In a lighter vein but equally cryptic, the Avesta likens man's principles to seven dogs which are described by color as blue, yellow, spotted, etc. — as the prickly-backed dog (hedgehog), shepherd-dog, house-dog; or by characters, resembling a priest, a warrior and a husbandman, etc. The hedgehog Vanghapara," the good creature among the creatures of the Good Spirit that from midnight till the sun is up goes and kills thousands of the creatures of the Evil Spirit" (Vendidad, Farg. XIII: 1), apparently represents our spiritual conscience that guards and protects us as we pass from our childhood of ignorance to spiritual enlightenment. Whoever "kills" this prickly-backed dog, they tell us, shall after death be unable to find his way over the Chinvat Bridge into Paradise. The house-dog and shepherd-dog metaphorically correspond to our spiritual and intellectual principles, the one guarding our "house" from all evil, and the other the extensive property of our thoughts. There are also the masterless vagrant-dog, the trained- or hunting-dog, the water-dog, etc., all most likely relating to characteristics of our psychological, vital, astral and physical principles.

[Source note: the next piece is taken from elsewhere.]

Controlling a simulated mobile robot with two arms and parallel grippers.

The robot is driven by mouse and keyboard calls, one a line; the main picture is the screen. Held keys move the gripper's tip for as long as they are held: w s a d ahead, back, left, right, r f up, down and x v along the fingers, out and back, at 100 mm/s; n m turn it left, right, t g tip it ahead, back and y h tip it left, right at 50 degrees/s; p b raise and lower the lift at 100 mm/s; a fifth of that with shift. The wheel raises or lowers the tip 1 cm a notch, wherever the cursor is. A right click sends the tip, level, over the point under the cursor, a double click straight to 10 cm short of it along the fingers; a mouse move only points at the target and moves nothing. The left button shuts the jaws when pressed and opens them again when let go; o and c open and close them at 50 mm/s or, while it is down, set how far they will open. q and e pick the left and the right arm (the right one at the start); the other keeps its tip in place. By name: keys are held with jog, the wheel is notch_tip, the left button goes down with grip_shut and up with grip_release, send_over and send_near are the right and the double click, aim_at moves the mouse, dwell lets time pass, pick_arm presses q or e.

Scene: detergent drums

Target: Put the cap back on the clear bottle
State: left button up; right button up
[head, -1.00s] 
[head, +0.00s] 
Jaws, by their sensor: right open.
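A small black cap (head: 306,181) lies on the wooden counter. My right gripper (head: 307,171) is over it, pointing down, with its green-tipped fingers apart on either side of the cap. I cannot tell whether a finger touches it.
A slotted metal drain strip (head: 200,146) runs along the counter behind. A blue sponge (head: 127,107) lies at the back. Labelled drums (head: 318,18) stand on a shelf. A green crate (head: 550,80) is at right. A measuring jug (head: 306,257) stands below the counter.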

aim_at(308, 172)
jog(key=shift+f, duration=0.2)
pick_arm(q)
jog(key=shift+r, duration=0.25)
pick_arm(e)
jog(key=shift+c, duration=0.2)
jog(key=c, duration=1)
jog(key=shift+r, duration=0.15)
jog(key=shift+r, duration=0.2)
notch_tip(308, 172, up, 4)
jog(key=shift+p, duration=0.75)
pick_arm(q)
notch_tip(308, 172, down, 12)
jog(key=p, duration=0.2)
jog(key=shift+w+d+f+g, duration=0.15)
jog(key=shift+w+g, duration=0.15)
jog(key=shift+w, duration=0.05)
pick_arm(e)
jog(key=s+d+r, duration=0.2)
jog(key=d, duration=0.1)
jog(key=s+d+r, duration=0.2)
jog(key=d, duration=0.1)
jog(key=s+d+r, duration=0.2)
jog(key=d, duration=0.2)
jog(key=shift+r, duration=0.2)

As commander-in-chief of material creation, it is our mission in life, therefore, to marshal the forces of all seven principles and "conquer the Lie." For the foes of our spirit, those noxious animals of Ahriman — deceit, greed, heresy, anger, envy — which so relentlessly prey on body and mind, are determined to destroy all that is good. It is only we who can deter them, and in so doing raise others, for we are their representative and their protector. The weaknesses we conquer in ourselves give strength to all who struggle toward the Supreme, Ahura Mazda.
Those accustomed to thinking of man as composed solely of body and mind may find The Desatir's division of our nature into so many parts or "inferior angels," unusually complicated. Yet once the specific function and character of these different facets of our being are grasped, many of the mysteries of consciousness are clarified. We can understand, for example, how our awareness can pass in a matter of seconds, from this world's immediacies to distant galaxies, can ascend to heavens of love, sink into nightmares of hell, and trespass the far regions of sleep. It also explains how, if shattered, our "parts" become deranged, dislocated, in psychotic behavior.
But man is not the only multiprincipled being; all forms of life are, and the earth also. On this subject the Avesta adds dimension and reinforces both Vedic and modern theosophic teachings that our earth is not merely this, its physical body, but is a sevenfold being consisting of seven karshvars, earths or worlds, which are separated one from the other by an Ocean of Space. These disconnected, and to us imperceptible, karshvars, the Persians relate, fit together concentrically like a bird encircling her egg. We can picture these worlds as ringing our material globe, as six successive, concentric mountain ranges that, composed of "rock-crystal," are located in the three cosmic realms: the terrestrial that extends to the region of the moon; the atmospheric that extends to the stars, and the heavenly realm or plane that extends beyond all. (H. P. Blavatsky, The Secret Doctrine; Mary Boyce, A History of Zoroastrianism, pp. 78, 132-5; The Zend-Avesta, Part 2, Sacred Books of the East, p. 123; Zand-akasih, Iranian or Greater Bundahisn, p. 171.)
Such a metaphoric description of the three — and sevenfold — nature of our earth has puzzled Orientalists for centuries. But it need not have, had they conceived of the earth as being composite as is man. Metaphysically, these six other karshvars may be regarded as our earth's superior monads, a concept so clearly echoed in Ezekiel's "wheels within wheels" and in the Greek crystalline spheres, that many are convinced that Biblical writers borrowed directly from Persian mystical doctrines, and some ancient authors speculate that Pythagoras was a disciple of Zoroaster.
Analogically, as the Mazdeans felt, there is little difference between man and planet. For are we not, while housed in a body of bones — or rock-crystal — a similar compartmentalized conglomerate not only of elemental, mineral, vegetable, animal, human and god kingdoms, but of thoughts, desires, and of innumerable interacting forces, within which we reside as the central, overseeing Superior? Are we not able at times to contact the Essence within, which connects, inspirits; and inspires the healthful and harmonious operations throughout? Just so, they believe, the seven karshvars are mystically connected by a great world-benefiting Mount Hara, the peak of which is circled by a magnificent "sun" which warms, enlightens, and brings Day to all of the lives within the realms of the seven karshvars.
It is here, however, on the most material of the manifest worlds, that man, struggling towards goodness and truth, shall in time rise equal in station and knowledge to the celestials. Great men, the Zoroastrians believe, and prophets particularly, have already so purified, coordinated and attuned their various parts that whenever they desire, they are able to reach and to understand the superior Intelligences. Though "the speech of God is not breath, does not possess sound," they will find it descends on their hearts as holy inspiration. (The Desatir, pp. 24, 35.)
This is the way, it is said, The Desatir was revealed, and its prophets instructed to translate its truths into language that would nourish men's souls.